Koufax, 83, had a relatively brief career, pitching parts of 12 seasons in the majors, but they were incredible. He was a seven-time All-Star who won the National League Cy Young Award three times (1963, ’65-66) and the NL Most Valuable Player Award once (’63). He contributed greatly to the ’63 and ’65 championship teams and authored four no-hitters, including a perfect game in ’65.

Koufax was also influential in other ways. As Shaikin notes, Koufax refused to pitch Game 1 of the 1965 World Series to observe Yom Kippur. It was an act that would attract national attention and turn Koufax into an American Jewish icon.

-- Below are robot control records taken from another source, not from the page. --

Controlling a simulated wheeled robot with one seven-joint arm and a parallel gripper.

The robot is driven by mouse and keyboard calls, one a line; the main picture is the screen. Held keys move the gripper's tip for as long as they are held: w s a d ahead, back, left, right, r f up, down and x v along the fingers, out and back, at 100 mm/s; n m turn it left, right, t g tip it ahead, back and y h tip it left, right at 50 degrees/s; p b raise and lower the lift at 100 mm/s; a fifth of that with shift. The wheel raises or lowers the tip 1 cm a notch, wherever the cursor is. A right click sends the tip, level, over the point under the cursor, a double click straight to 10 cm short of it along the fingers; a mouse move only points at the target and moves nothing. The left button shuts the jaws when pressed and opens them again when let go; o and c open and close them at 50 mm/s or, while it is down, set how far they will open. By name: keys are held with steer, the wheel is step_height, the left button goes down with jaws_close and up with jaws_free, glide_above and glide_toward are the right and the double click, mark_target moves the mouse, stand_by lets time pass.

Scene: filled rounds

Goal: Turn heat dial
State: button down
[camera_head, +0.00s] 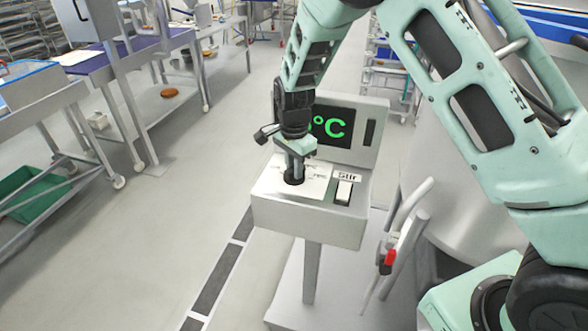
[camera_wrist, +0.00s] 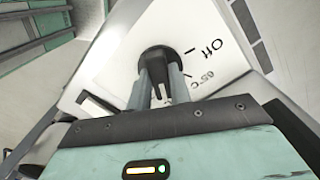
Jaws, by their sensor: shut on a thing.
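The heat dial (camera_wrist: 158,54) is a round black knob on a white label plate of a grey control box. In the head view the dial (camera_head: 293,178) shows just under my gripper. My gripper (camera_head: 294,165) points down at it, and in the wrist view its fingers (camera_wrist: 160,85) are shut on the dial. The plate beside the dial has the markings "Off" and "65°C" with tick lines. The dial's pointer is hidden by the fingers. A screen (camera_head: 334,126) behind shows green "°C"; its digits are mostly covered by my arm.
The control box (camera_head: 305,218) stands on a grey post. A red-handled lever (camera_head: 389,260) is to the lower right. Metal tables (camera_head: 105,72) and a green bin (camera_head: 33,193) are at left; the floor between is clear.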

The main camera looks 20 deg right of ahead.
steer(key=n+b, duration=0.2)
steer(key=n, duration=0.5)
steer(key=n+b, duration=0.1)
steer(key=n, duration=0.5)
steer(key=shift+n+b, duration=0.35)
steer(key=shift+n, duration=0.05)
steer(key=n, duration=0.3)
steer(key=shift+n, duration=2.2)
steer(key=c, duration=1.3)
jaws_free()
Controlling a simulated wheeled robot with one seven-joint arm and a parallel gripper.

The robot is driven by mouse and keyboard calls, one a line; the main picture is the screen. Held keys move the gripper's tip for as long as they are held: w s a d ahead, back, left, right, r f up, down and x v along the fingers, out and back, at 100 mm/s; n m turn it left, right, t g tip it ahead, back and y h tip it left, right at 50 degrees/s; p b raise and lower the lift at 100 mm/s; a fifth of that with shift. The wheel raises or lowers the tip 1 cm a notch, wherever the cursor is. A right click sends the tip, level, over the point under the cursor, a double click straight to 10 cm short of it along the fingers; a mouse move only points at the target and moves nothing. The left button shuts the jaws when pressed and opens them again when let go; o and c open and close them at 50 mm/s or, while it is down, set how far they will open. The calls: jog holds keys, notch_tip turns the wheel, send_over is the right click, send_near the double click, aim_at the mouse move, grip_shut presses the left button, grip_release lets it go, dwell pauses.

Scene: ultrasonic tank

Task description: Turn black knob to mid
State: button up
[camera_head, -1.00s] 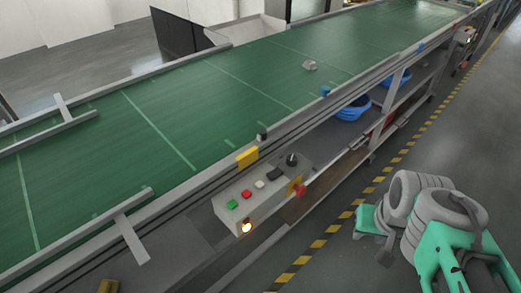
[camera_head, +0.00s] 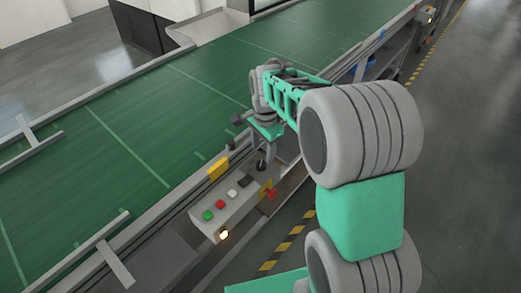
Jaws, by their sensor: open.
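The control box (camera_head: 217,222) sits on the near side of the conveyor. The black knob (camera_head: 261,165) stands at the right end of its top face, partly hard to make out under my gripper. My gripper (camera_head: 260,150) points down from the end of my arm, right over the knob. Its jaws are small in the picture and apart; whether they touch the knob I cannot tell. A black switch (camera_head: 244,181), a white button (camera_head: 232,194), a red button (camera_head: 220,204) and a green button (camera_head: 208,216) line the box's top to the left of the knob.
The green conveyor belt (camera_head: 130,130) runs behind the box. A yellow block (camera_head: 218,168) stands at the belt's edge close to the box. A red knob (camera_head: 271,194) sticks out at the box's right side. A lit lamp (camera_head: 224,235) is on its front.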

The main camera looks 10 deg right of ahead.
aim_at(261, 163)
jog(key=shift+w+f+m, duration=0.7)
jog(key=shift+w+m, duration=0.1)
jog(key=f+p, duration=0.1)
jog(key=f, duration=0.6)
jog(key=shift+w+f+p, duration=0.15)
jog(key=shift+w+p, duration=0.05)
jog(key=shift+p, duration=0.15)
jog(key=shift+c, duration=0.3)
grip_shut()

Ahead of the 1966 season, Koufax and Don Drysdale banded together to negotiate against the Dodgers, who were trying to pit the pitchers against each other. They sat out spring training, deciding to use their newfound free time to sign  on to the movie Warning Shot. Several weeks later, the Dodgers relented, agreeing to pay Koufax $125,000 and Drysdale $110,000, which was then a lot of money for a baseball player. It would be just a few years later that Curt Flood would challenge the reserve clause. Koufax, Drysdale, and Flood helped the MLB Players Association, founded in 1966, gain traction under the leadership of Marvin Miller.